With the strict meaning of DC and AC being direct current and alternating
current and given that we are often talking about voltages rather than
currents, meanings are already getting stretched.  Besides, what's direct
about it?  Maybe it would be more accurate to use terms like steady voltage
and alternating voltage? Alternating doesn't seem like that good a term
either.  To me it suggests some sort of square wave switching very rapidly
between one extreme and another, not a nice lazy sine wave which is the
normally accepted meaning.

Given the normal usage that has evolved for the terms DC and AC rather than
their dictionary definitions, I would suggest that the current that gets
passed by a rectifier has both a DC component and an AC component.  When
this mixture is fed into a transformer primary as in this case, the DC
component does not pass through from the primary to the secondary but the
AC component does.  Transformers only work on AC, right?

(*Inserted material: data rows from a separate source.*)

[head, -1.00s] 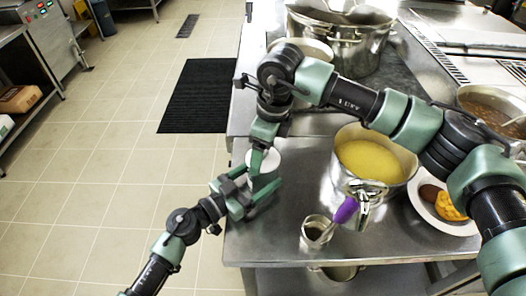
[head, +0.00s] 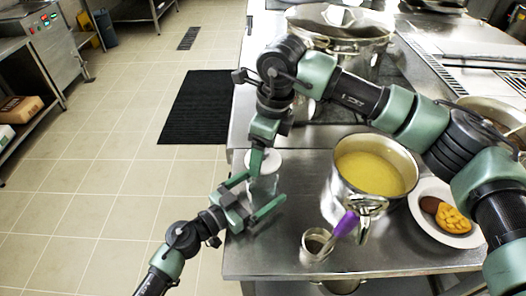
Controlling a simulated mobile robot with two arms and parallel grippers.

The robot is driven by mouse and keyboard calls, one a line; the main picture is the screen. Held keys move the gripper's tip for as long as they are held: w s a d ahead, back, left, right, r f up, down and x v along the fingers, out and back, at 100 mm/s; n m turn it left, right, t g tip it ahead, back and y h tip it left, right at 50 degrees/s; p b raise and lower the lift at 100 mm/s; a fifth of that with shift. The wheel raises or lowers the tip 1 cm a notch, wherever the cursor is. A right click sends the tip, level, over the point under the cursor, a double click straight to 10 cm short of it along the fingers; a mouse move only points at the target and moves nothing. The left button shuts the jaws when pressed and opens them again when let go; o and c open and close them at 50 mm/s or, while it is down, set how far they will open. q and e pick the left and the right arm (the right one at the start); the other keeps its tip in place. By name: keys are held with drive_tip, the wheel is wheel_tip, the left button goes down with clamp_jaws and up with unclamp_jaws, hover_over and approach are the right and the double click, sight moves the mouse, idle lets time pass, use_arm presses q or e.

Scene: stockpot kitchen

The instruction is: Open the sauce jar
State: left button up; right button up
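The sauce jar (head: 263,188) stands near the left edge of the steel counter, a clear body under a white lid (head: 270,162). My left gripper (head: 266,187) comes in low from the left, its two fingers spread apart on either side of the jar's body with a visible gap. My right gripper (head: 257,160) reaches down from above at the lid's left side. Only one of its fingers shows clearly, so I cannot tell if it grips the lid. The lid still sits on top of the jar.
A pot of yellow soup (head: 372,168) stands to the right on the counter (head: 300,262). A small metal container (head: 316,244) with a purple-handled utensil (head: 345,224) is in front of it. A plate of food (head: 446,226) lies further right. A large stockpot (head: 345,45) is behind.

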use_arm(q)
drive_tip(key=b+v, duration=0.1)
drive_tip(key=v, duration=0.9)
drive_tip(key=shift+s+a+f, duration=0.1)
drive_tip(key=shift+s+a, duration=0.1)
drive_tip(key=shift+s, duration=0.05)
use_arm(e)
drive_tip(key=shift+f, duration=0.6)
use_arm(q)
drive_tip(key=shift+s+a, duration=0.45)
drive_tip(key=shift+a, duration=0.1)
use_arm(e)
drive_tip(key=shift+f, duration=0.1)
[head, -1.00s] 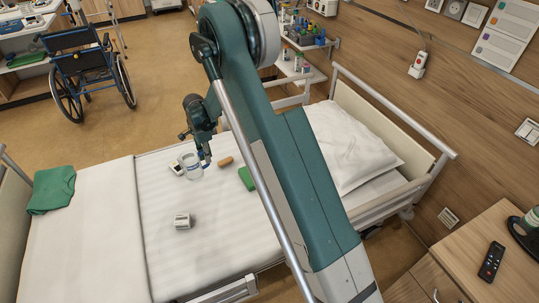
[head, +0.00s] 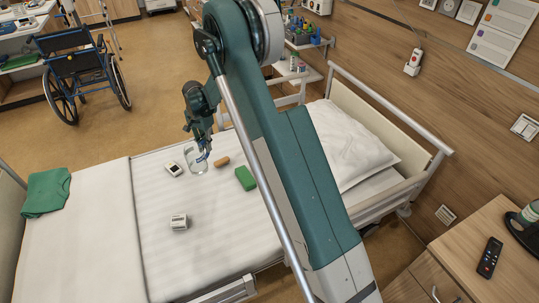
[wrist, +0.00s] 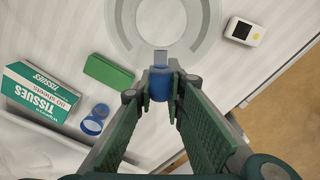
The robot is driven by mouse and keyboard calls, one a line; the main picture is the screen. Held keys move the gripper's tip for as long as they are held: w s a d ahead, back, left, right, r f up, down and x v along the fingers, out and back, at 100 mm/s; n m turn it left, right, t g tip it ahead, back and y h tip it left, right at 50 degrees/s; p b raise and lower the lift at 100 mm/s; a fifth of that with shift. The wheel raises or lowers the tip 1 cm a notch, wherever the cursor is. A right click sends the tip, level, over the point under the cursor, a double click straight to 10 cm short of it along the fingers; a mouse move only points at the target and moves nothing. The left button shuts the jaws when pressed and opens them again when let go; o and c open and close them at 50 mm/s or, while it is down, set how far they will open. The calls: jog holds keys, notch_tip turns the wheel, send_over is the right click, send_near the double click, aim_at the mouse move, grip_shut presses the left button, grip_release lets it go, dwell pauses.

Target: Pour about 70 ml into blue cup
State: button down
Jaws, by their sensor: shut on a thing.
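A clear jug (head: 193,161) with a blue handle (wrist: 160,86) is in my gripper (head: 204,150). In the wrist view, the green fingers of my gripper (wrist: 160,92) close on the handle, and the jug's round body (wrist: 205,35) shows beyond, cut by the top edge. The jug looks upright over the bed; I cannot tell its liquid level. A small blue ringed object (wrist: 95,119) lies left of the fingers by the tissue box; I cannot tell surely that it is the blue cup. My arm probably hides it in the head view.
On the bed are a green block (head: 245,178), a brown object (head: 221,162), a small white device (head: 173,169) and a white block-like item (head: 179,222). The tissue box (wrist: 40,91) shows in the wrist view. A pillow (head: 345,145) and bed rail lie right of my arm.

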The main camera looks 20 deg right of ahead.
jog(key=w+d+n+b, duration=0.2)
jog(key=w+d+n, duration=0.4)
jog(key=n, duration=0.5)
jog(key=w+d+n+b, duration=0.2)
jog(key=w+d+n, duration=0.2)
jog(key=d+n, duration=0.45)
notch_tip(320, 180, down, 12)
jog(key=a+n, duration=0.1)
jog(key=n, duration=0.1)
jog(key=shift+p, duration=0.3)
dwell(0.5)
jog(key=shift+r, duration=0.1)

Or maybe it could equally be said that a transformer can be used to convert
pulsed DC to AC?

(The transformer has to be kinda special to avoid the core getting
saturated by the large DC current (What's a "direct current current"?)
flowing through the primaries...)

Anyway, the good news is that I think I have found the source of the
problem.  One of the capacitors used to filter the (DC?, pulsed DC?,
rippled DC?, biased AC?) supply to the 9V regulator is marked 330uF/25V.
It reads 6uF on the capacitance range on my multimeter.  This can't be
helping the cause.  It's not showing any signs of leakage but it's got
a brown sleeve and the same logo as the nasty, leaky SXF capacitors but
it is marked KME.  (I said there was only one capacitor in the filter
in a previous posting.  Originally I managed to spot a little 10uF/100V
capacitor but somehow failed to notice the chubbier 330uF/25V capacitor
completing a PI filter with a small choke...)

Regards,
Peter Coghlan.


Sent from my DEC Alphaserver 800

Wayne S wrote:
>
> “ The ripple on the rectified 5V and 12V supplies gets transformed into an
> isolated AC source for the 9V supply.  ”
> Shouldn’t that be “pulsed DC” instead of “AC” as rectification
> changes AC to DC ?
> 
> 
> Sent from my iPhone
>
>> On May 11, 2022, at 01:36, Peter Coghlan via cctalk <cctalk at classiccmp.org> wrote:
>> 
>> The ripple on the rectified 5V and 12V supplies gets transformed into an
>> isolated AC source for the 9V supply.